Les applications pour le mail comme Yopmail, FakeInbox, Airmail (…) proposent de créer un compte pour une heure, 10 minutes, d’envoyer le mail pour une heure, 10 min et de faire disparaître le message … A vous de choisir suivant vos besoins ou bien la personne qui sera potentiellement en lecture. Pour les vidéos ou les photos vous pouvez optez pour Snapchat (qui n’ai pas sans faille de sécurité [3]), Slingshot (lancé en Juin 2014 par Facebook) [4].
Le principe est le même. Vous envoyez une photo, elle est lue et détruite en un temps déterminé.
Cela évite à certains de récupérer des photos dans des positions sérieuses et de les partager avec la terre entière. Ce qui peut provoquer des drames tels que le suicide de certains réseautés. On reconnaîtra ici le fait divers de Jade au Canada parmi tant d’autres.
Un vent de révolte se fait entendre et des entreprises ont bien compris le tournant de l’histoire. Cela commence par un Manifesto. Le réseau respectnetwork met en place une charte allant dans le sens du droit au respect de la vie privée. Un sujet traité aussi par la société Tor qui a récolté près de 2M$ (auprès de certains fonds gouvernementaux …) en 2012, pour qui l’anonymat est un gage de sécurité et de respect des droits par la mise en place d’un protocole de compositions multiples de routeurs (appelés couches -d’oignons) empilant les données et cryptant les données. Polémique possible et conflits d’intérêts grandissant entre le besoin de tracer les pédophiles ou les films téléchargés illégalement et le besoin d’’avoir sa liberté personnelle, qui se dit personnelle…
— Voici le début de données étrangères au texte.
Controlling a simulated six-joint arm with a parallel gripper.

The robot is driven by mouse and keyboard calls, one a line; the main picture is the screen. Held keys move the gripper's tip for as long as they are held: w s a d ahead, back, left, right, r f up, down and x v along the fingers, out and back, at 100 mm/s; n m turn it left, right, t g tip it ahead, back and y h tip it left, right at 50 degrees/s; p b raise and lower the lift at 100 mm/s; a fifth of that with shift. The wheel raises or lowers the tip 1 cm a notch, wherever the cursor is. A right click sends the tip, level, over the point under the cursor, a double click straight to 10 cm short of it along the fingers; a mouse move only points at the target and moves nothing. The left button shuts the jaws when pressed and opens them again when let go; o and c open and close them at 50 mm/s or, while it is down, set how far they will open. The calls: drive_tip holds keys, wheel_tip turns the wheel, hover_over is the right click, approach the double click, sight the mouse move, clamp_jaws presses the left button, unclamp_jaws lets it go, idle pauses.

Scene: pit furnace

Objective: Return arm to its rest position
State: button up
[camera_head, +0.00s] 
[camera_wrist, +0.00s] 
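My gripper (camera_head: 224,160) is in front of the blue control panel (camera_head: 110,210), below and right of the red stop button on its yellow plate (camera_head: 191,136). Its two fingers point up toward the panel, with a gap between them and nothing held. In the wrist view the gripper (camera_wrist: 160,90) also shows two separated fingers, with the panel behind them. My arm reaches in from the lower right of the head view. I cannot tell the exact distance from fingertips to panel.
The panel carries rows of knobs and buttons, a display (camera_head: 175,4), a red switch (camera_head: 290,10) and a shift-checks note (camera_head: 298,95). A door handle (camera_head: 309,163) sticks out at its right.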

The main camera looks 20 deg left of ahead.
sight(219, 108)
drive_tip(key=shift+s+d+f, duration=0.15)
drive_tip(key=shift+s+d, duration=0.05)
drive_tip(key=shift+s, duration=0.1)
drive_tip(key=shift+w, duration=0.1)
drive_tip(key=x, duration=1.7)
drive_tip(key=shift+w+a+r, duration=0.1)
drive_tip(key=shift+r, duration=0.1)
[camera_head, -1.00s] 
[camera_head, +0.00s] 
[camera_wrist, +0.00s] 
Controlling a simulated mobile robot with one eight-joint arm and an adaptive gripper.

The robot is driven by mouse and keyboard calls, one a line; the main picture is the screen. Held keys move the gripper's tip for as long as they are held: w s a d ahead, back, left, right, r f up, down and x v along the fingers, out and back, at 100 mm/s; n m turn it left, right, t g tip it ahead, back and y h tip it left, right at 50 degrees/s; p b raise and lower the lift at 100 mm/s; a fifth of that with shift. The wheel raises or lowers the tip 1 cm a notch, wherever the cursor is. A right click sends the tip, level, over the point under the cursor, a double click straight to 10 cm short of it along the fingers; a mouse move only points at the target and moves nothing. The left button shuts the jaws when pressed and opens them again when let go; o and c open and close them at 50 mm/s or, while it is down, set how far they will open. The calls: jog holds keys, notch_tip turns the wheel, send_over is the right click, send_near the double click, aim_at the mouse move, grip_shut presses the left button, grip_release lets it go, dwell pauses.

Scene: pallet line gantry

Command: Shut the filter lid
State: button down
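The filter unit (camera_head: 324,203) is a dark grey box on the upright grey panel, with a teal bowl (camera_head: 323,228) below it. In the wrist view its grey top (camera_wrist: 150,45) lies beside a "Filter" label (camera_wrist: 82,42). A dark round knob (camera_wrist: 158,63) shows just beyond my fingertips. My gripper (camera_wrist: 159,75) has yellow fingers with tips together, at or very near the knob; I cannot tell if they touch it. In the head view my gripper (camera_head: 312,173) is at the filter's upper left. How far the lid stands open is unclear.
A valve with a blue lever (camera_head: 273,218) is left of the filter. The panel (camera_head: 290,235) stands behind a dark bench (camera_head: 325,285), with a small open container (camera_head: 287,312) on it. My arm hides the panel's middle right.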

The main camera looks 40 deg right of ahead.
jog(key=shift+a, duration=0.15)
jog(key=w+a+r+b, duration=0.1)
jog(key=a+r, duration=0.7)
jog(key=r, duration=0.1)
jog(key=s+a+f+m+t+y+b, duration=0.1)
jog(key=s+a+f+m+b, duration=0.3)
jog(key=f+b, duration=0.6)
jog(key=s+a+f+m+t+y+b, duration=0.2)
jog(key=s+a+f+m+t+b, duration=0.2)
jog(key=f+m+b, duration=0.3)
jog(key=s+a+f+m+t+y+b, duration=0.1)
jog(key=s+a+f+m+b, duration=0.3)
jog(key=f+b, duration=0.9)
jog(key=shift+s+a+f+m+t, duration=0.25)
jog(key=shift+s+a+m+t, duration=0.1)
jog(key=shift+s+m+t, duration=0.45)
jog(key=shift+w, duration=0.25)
Des solutions plus professionnelles et plus pérennes

Les solutions sont bien sûr encore nombreuses : implémenter un système de mail hautement sécurisé, placer ses données sur un cloud privé d’entreprises hébergé avec une forte charte de respect des droits entre les deux entreprises privées (le client et l’hébergeur), accueillir ses données dans ses propres locaux (attention aux notions géographiques des habitats des serveurs) ou bien solution ultime passer en mode peer to peer sur toutes les données afin que ces dernières soient hébergées en local sur l’ordinateur de l’individu.
Quelques détails sur ces solutions :

1/ Systèmes de mail hautement surveillés et calibrés

Avec les traditionnels services de sécurité de lecture et d’envoi (captcha par exemple), certaines fonctionnalités peuvent être ajoutées aux boites mails pour permettre de palier le parcours de vos messages lus. Des exemples : la précision des adresses écrites et donc des destinataires; lors de l’écriture de l’adresse et avant envoi une relecture des adresses mails vous sera redemandé par pop-up pour éviter d’envoyer à un mauvais destinataire. D’ailleurs à qui cela n’est –il pas arrivé ? Envoyer à Dupont avec un T, votre manager au lieu de Dupond avec un D votre collègue un mail malheureux. Autre exemple pour manier rapidement vos échanges de mails et être sure de sa lecture sécurisée, vous pouvez opter pour l’obligation du destinataire de répondre dans un temps réparti (48 h par exemple) que vous pouvez paramétrer dans votre boite mail ou à chaque envoi de mail. Certaines sociétés, tels que MLstate avec sa solution PEPS, proposent des solutions identiques et travaillent avec les clients pour gérer un référentiel précis de gestion de mail.
Ce référentiel peut être établi suivant une liste de destinataires ou d’expéditeurs, de mots clés, de projets clés, de lecture de fichiers de pièces jointes (..). Ainsi, un stagiaire nommé précisément dans le référentiel ne sera pas autorisé à envoyer des informations ni à l’extérieur de l’entreprise ni à certains collègues, ou bien encore ne sera pas autorisé à  envoyer des fichiers nommés clairement confidentiels. Vous pouvez aussi au lieu d’envoyer un document joint, envoyer un lien sur lequel le document est hébergé en mode Cloud (système identique à Dropbox).
Il suffit de s’authentifier pour valider l’autorisation de la lecture. Les lectures sont tracées et même si le mal est fait vous pouvez repérer l’erreur. Certes c’est bien plus sécurisé pour l’entreprise mais encore plus pisté pour le salarié. Encore un casse-tête juridique…Dans tous les cas vous pouvez suivre les conseils de la jurisprudence : marquer tous vos mails Personnel en Personnel/Privé dans l’objet de vos messages.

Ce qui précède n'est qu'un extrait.